I became an adult when I ditched the college-era milk crates that I had used as night stands. It was 1999 when I discovered the modern furniture catalogue Design Within Reach Catalogue (DWR) and it was like a baptism for me. I took a plunge into the modern aesthetic and never turned back. The first piece of furniture I purchased was the timeless George Nelson wooden-slat bench. I still have it today, and it is a standout in my modern home. At Tomorrow's House (177 E. 300 South, 208-861-5672, @tomorrows_house), owner Michael Templeman pays tribute to the mid-century modern design movement. The mid-mod era reached its apex in the 1950s but encompasses a greater time period, starting in post war 1940s and ending in the '70s. If one is talking about the mid-mod movement, it's hard to nail down a specific time frame because the most iconic modern furniture pieces, Marcel Breuer's Wassily chair (named for the artist Wassily Kandinsky) and Mies Van Der Rohe's Barcelona chair, were created in the 1920s.

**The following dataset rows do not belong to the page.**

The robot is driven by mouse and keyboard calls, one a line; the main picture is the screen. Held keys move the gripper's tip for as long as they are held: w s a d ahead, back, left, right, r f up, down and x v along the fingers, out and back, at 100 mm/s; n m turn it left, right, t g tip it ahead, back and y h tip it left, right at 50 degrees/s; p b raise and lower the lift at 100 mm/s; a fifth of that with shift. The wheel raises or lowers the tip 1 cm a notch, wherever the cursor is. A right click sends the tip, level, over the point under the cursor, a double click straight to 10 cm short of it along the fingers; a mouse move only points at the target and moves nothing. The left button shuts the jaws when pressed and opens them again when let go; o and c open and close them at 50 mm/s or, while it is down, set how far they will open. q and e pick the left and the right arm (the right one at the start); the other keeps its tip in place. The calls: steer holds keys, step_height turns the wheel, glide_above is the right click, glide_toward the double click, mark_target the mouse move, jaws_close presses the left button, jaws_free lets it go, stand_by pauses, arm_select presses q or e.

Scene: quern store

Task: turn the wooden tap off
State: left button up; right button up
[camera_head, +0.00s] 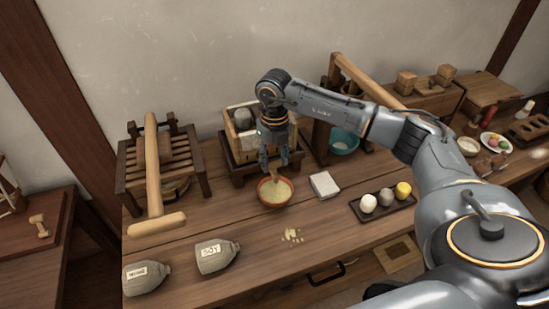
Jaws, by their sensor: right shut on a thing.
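A wooden box (237,152) with a grey round stone in its top stands on a dark stand at the back of the table. The wooden tap (273,174) seems to be the small brown piece low at the box's front; most of it is hidden by my right gripper (275,163). My right gripper points down in front of the box, its fingers shut on this piece. An orange-brown bowl (273,201) of pale yellow stuff stands right below. How the tap is turned cannot be made out. My left gripper is not in view.
A wooden press (186,169) with a long mallet (154,190) is at left. Two labelled grey jars (215,256) lie in front. A white block (324,185), a dark tray with three balls (385,211) and a teal bowl (343,141) are at right. Yellow crumbs (291,235) lie mid-table.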

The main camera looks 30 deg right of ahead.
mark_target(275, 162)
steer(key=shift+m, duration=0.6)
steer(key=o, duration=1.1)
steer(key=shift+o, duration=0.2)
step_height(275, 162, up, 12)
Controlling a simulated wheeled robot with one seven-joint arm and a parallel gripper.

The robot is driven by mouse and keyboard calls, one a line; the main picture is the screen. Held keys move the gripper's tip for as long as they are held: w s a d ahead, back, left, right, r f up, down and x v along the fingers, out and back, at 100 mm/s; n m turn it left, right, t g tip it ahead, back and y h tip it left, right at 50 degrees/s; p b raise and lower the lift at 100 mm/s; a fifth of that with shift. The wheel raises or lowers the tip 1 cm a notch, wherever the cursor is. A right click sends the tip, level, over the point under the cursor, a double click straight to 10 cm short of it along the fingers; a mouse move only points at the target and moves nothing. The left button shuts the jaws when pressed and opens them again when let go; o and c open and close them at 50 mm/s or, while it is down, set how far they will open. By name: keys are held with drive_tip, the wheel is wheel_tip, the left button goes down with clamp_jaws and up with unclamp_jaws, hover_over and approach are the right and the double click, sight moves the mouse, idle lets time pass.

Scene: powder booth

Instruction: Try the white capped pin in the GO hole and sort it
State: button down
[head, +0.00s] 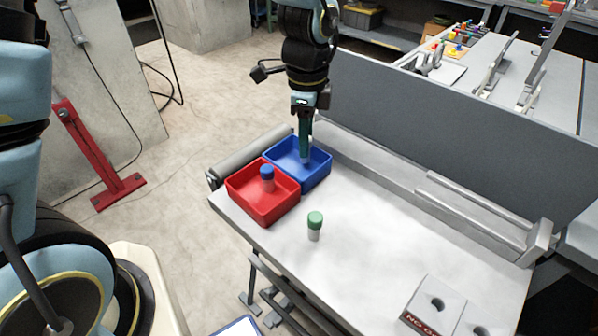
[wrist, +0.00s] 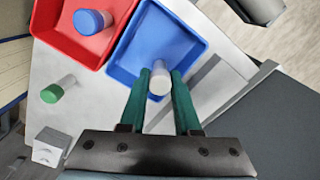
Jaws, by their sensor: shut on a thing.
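My gripper (wrist: 160,82) is shut on the white capped pin (wrist: 160,79), whose pale round cap shows between the green fingers. In the head view my gripper (head: 306,150) points down at the blue tray (head: 318,178), and the pin is mostly hidden by the fingers. The wrist view also shows the pin over the blue tray (wrist: 190,40); I cannot tell if it touches the tray floor. The gauge block (head: 432,303) with a NO GO label and round holes stands at the bottom right of the head view, cut off by the frame edge.
A red tray (head: 250,208) adjoins the blue one and holds a blue capped pin (head: 267,178). A green capped pin (head: 315,226) stands on the bench between trays and block. A grey panel (head: 440,150) rises along the bench's back.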

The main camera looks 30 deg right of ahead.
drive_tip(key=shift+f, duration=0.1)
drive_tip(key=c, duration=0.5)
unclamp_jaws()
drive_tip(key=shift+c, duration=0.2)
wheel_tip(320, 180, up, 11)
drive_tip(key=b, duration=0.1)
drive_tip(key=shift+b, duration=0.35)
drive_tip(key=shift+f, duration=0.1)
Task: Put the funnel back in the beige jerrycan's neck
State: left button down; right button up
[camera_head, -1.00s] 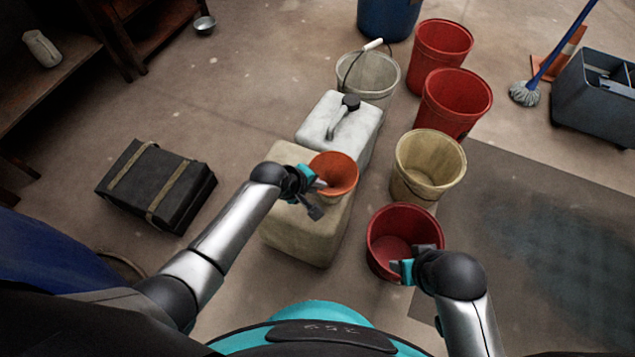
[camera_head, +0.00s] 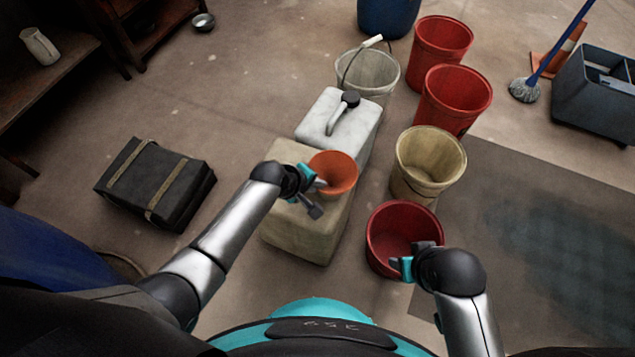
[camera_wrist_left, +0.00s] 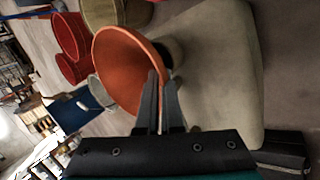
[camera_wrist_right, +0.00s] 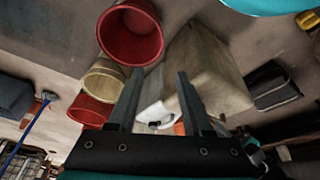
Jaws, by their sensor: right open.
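The orange funnel (camera_head: 335,172) is over the far right part of the beige jerrycan's (camera_head: 306,232) top. My left gripper (camera_head: 318,186) is shut on the funnel's rim; in the left wrist view the rim of the funnel (camera_wrist_left: 122,70) runs between the close fingers (camera_wrist_left: 160,95). A dark round neck (camera_wrist_left: 172,50) shows beside the funnel there. The spout's lower end is hidden, so I cannot tell whether it is in the neck. My right gripper (camera_wrist_right: 158,100) is open and empty, over the near red bucket in the head view.
A white jerrycan (camera_head: 328,118) stands just behind the beige one. A red bucket (camera_head: 383,230) and a cream bucket (camera_head: 430,158) stand to the right. A black strapped case (camera_head: 152,185) lies to the left with bare floor around it.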

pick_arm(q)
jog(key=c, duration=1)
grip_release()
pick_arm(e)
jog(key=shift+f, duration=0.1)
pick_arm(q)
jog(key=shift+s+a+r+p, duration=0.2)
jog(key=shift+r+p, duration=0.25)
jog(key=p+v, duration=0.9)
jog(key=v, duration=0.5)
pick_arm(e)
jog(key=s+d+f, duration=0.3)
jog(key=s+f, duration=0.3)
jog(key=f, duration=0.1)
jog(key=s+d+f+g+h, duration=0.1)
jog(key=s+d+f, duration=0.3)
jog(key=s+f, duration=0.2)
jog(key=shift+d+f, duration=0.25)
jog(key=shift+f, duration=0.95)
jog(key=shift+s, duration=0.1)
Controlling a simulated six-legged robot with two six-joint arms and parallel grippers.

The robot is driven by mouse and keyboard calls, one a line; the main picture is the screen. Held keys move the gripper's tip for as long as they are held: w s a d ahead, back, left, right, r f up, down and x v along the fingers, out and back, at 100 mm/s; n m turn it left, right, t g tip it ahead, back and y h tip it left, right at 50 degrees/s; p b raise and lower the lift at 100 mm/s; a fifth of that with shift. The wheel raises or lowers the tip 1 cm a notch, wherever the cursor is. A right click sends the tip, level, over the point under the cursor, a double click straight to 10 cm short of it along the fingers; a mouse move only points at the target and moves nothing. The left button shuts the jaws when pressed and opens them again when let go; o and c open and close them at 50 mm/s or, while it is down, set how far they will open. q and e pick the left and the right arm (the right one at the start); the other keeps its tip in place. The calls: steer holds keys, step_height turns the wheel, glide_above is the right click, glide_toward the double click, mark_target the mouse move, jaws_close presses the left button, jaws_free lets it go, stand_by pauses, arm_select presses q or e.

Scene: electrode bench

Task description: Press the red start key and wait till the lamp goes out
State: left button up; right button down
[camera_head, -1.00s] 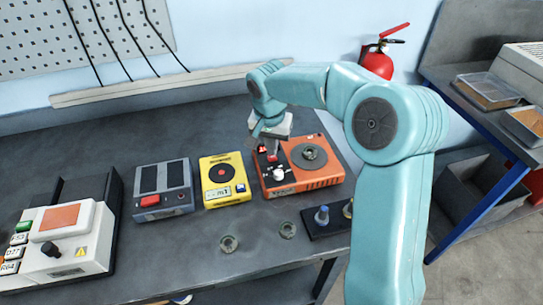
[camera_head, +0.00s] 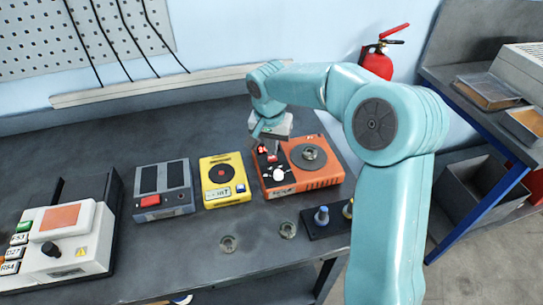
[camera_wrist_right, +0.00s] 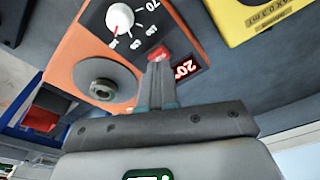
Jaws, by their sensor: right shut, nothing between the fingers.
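The orange unit (camera_head: 318,177) stands on the dark bench below my right gripper. Its black panel has a white knob (camera_head: 278,175) and a small display with lit red digits (camera_head: 262,149); the right wrist view shows the digits (camera_wrist_right: 186,67) as about 20. My right gripper (camera_head: 272,158) is shut and empty, pointing down at the panel. In the right wrist view its fingertips (camera_wrist_right: 160,66) are at the red start key (camera_wrist_right: 158,53), partly covering it. I cannot tell whether the key is pressed down. I cannot make out a separate lamp. My left gripper is not in view.
A yellow unit (camera_head: 221,182) and a grey unit with a red key (camera_head: 163,190) stand to the left. Metal rings (camera_head: 229,244) and a dark block with pegs (camera_head: 326,222) lie in front. A white box (camera_head: 72,240) is at the far left.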

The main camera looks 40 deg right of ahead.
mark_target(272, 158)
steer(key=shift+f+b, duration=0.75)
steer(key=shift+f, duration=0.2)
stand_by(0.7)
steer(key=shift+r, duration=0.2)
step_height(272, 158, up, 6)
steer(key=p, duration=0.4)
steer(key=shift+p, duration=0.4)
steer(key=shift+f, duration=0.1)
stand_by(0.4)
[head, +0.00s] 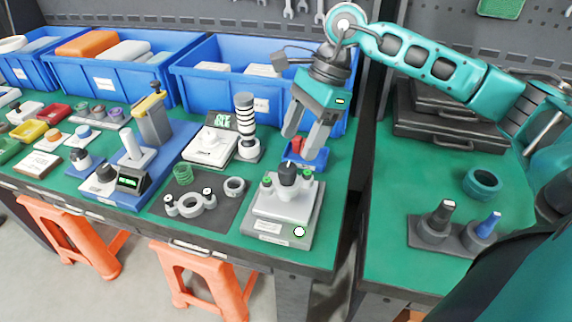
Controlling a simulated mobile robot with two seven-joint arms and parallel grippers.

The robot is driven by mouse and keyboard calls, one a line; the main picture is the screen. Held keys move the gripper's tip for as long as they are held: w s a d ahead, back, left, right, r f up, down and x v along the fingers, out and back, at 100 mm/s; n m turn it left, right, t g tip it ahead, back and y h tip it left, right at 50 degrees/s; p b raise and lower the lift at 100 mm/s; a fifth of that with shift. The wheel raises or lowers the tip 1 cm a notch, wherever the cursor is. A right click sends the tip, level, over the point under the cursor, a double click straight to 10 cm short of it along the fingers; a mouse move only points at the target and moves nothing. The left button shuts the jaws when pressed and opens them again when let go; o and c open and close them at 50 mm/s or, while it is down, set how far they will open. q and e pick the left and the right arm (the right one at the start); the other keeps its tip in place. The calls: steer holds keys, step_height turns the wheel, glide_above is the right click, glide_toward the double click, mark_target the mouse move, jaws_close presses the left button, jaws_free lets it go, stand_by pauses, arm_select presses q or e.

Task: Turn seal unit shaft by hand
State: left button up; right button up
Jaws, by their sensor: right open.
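The seal unit (284,203) is a light grey housing on a grey base plate, near the right front corner of the left bench's green top. Its dark shaft (288,173) stands upright in the middle, between two green-capped fittings. My right gripper (306,143) points downward, above and slightly behind the shaft. Its two grey fingers are apart and hold nothing. A gap shows between the fingertips and the shaft. My left gripper is not in view.
Behind the gripper stand blue bins (224,85). A small blue tray (313,158) with a red part sits close behind the unit. Left are a dark mat (212,219) with rings and a blue test stand (157,165). Orange stools (73,230) stand below.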

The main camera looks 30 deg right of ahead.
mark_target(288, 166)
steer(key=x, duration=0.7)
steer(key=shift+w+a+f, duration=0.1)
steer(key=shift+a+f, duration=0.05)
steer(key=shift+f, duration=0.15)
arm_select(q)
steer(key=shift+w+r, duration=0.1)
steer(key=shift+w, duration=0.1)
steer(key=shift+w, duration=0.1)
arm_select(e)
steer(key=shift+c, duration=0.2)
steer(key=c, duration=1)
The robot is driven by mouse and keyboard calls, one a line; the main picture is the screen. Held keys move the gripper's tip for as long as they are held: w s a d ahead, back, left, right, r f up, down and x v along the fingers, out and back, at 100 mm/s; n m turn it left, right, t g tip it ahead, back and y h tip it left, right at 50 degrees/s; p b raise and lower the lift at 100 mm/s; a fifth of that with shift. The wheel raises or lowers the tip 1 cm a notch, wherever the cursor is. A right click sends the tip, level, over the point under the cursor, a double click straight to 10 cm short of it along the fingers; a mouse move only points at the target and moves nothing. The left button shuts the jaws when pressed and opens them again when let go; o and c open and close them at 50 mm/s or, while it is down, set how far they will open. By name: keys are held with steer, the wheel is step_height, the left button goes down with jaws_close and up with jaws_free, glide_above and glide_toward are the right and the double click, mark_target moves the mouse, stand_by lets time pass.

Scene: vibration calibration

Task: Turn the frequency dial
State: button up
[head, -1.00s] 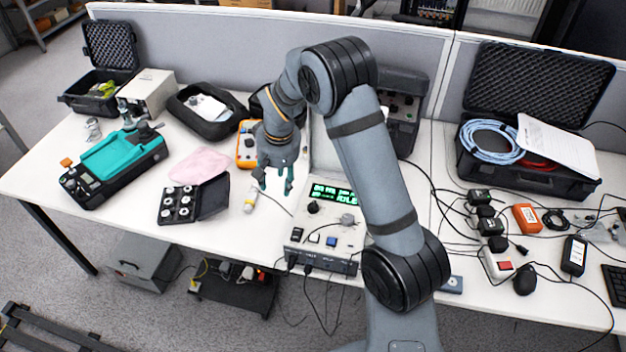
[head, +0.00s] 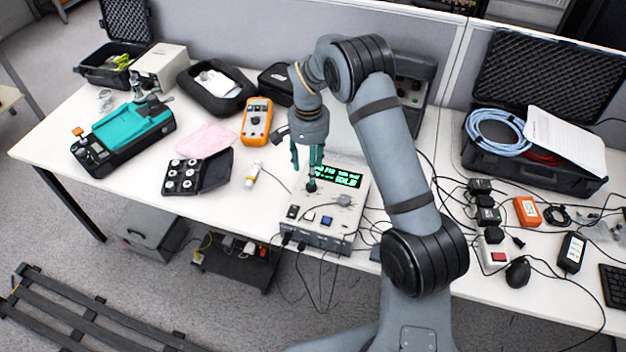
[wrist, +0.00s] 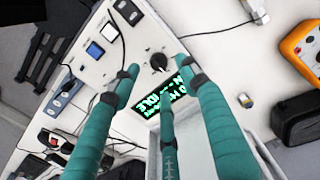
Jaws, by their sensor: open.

Templeman named his store Tomorrow's House after a book written by George Nelson in 1945. Nelson introduced the concept of the living room, as well as storage walls (or built-ins). Also, he came up with the idea for the first pedestrian shopping mall and L-shaped desks. Nelson was hired as the Director of Design for the American furniture manufacturer Herman Miller in 1947 without any furniture-design experience. His role, which he served until 1972, was to come up with insight and design solutions for modern living. He pumped out an extraordinary number of pieces that are highly coveted today by the likes of Ray and Charles Eames, Richard Schultz, Harry Bertoia and Isamu Noguchi. Templeman scours the Western region to find wall units, couches, chairs, table lamps and desks in mint condition in the mid-mod vein. You will find original George Nelson cabinets in this store, plus many more rare finds that I hope you don't buy—because I want them all.
I would be remiss to not mention that, right next door to Tomorrow's House, is the father of our very own Salt Lake City mid-mod store: Ron Green, of The Green Ant (179 E. Broadway, 801-595-1818, @the_green_ant). Ron started it before the trend ever blossomed, and is still just as serious. Ron's collection is huge and diverse, from Florence Knoll coffee tables, Danish chairs, Eames fiberglass shell chairs, Schultz outdoor coffee table (only $250, folks), Nelson bubble lamps and Milo Baughman couches and chairs. His inventory moves quickly because out-of-staters know he is skilled at getting and pricing rare inventory. Recently, I spotted a pair of Bertoia diamond chairs that I'm sure will be swept up. Ron, Michael and Josh (from Urban Vintage, located inside Green Ant) are opening a store a few doors down, which will house high-end vintage furniture. It will be a trifecta of modernism. We are so lucky to have shops that dedicate themselves to sourcing the best in modern furniture.